The field was smaller compared to recent seasons, but the quality at the front of the British Touring Car Championship in 2024 was as high as fans have seen since the Super Touring days a quarter of a century ago.

The title fight boiled down to Jake Hill defeating Tom Ingram and Ash Sutton over the final weekend, but Colin Turkington, Dan Cammish and Josh Cook weren’t too far adrift, and 10 different drivers won races.

Selecting a top 10 is difficult when drivers are at the wheel of different machinery and the sporting regulations of hybrid/turbo power boost and tyres cloak performances, but here is Autosport's take...

10. Adam Morgan

Morgan just sneaked into the top 10 by virtue of his finishing position in the standings (Photo by: JEP)

It’s pretty much impossible to decide here between Adam Morgan and Dan Rowbottom – and with an honourable shoutout for Mikey Doble – so the West Surrey Racing BMW man gets the nod purely by dint of his final championship position.

Eighth position in the final standings represented the best result yet for the amiable Lancastrian since switching to the 330e M Sport, but ironically his two seasons at the mighty WSR have yielded no victories, yet he was a winner in both campaigns with the 3-Series when it was run by the family Ciceley Motorsport squad.
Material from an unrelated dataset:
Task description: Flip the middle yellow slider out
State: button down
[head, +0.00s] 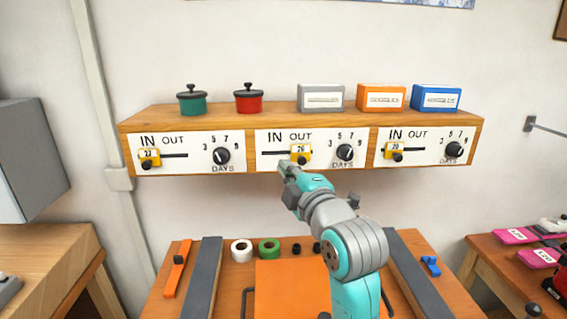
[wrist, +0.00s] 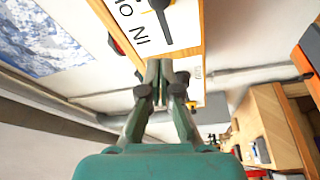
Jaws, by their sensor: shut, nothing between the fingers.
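The middle yellow slider (head: 300,150), marked 26, sits at the right end of its dark slot, under OUT, on the middle white panel (head: 268,142). The slot's bare part runs left under IN. My gripper (head: 286,167) is shut and empty, just below and left of this slider; I see no clear contact. In the wrist view my shut fingers (wrist: 161,70) point at the shelf's wooden edge, with the lettered panel (wrist: 130,28) and part of a dark slot (wrist: 160,22) beyond. The slider itself is mostly out of that view.
The left slider (head: 149,155) and right slider (head: 395,149) sit under IN. A black dial (head: 345,152) is right of the middle slider. Pots and boxes stand on the wooden shelf (head: 280,113). Below is a bench with tape rolls (head: 242,250) and an orange board (head: 285,285).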

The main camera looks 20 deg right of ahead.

It’s fair to say that this anomaly is a byproduct of the increased competitiveness at the front of the field.

Morgan was capable in 2024 of mixing it with the sister BMWs of Turkington and Hill on lap times through free practice and qualifying – albeit with the more generous hybrid allowance from his inferior championship position – and got close to champion Hill’s points tally in the Goodyear Wingfoot Award based on qualifying positions.

While he had an unfortunate propensity to be in the wrong place at the wrong time on Sundays, and some good results went begging, his team-mates are full of praise for the contribution of Morgan and veteran engineer Steve Farrell towards the overall team effort.

9. Tom Chilton

Chilton had flashes of speed mixed with bad fortune (Photo by: JEP)

Chilton can be put in the same ‘impossible to split’ bracket as Morgan and Rowbottom, but the cheerful Surrey extrovert gets the verdict here because he brought home a race win.

That was no more than he deserved – Chilton may have been around for a long time but, in his third season with the Excelr8 Motorsport Hyundai squad, he was genuinely towards the sharp end far more frequently than we have become accustomed to in recent seasons.

Excelr8’s new-for-2024 association with Team Dynamics brought that team’s guru technical chief Barry Plowman onto engineering duties for Chilton for the first time since the late 2000s. That excited him, but as the season started his Hyundai seemed to suffer from unexpected issues; ditto Ronan Pearson, although the car of Excelr8’s title contender Tom Ingram seemed exempt.

There were mysteries too. Chilton’s sole victory of 2024, at Croft, came in the reversed-grid race, but in Q1 he had set the fastest ever legal (ie no track limits) lap of the circuit in an NGTC car, only to fall at the Q2 hurdle. This wasn’t the only time he was mystified at the performance of a particular set of tyres, and it happened again at Silverstone. Chilton looked superb in free practice – he topped both sessions – only for a gamble to get through Q1 on medium rubber backfired spectacularly.

Miscues and plain old misfortune aside, Chilton showed that he is still a decent BTCC battler, and will no doubt continue to do so in 2025.

8. Aron Taylor-Smith

Thirty points finishes from 30 races for Taylor-Smith was an impressive feat (Photo by: JEP)

The Vauxhall Astras run by Power Maxed Racing are the oldest design on the grid, yet this West Midlands team continues to punch above its weight from down the unfashionable end of the pitlane – or sometimes even banished to the support paddock.

It’s a bane of an Autosport journalist’s life to find out reasons for retirement for our detailed magazine results tables, but this wasn’t the case at all in 2024 for Taylor-Smith: the effervescent Dubliner finished every single one of the 30 races in the points, something nobody else achieved.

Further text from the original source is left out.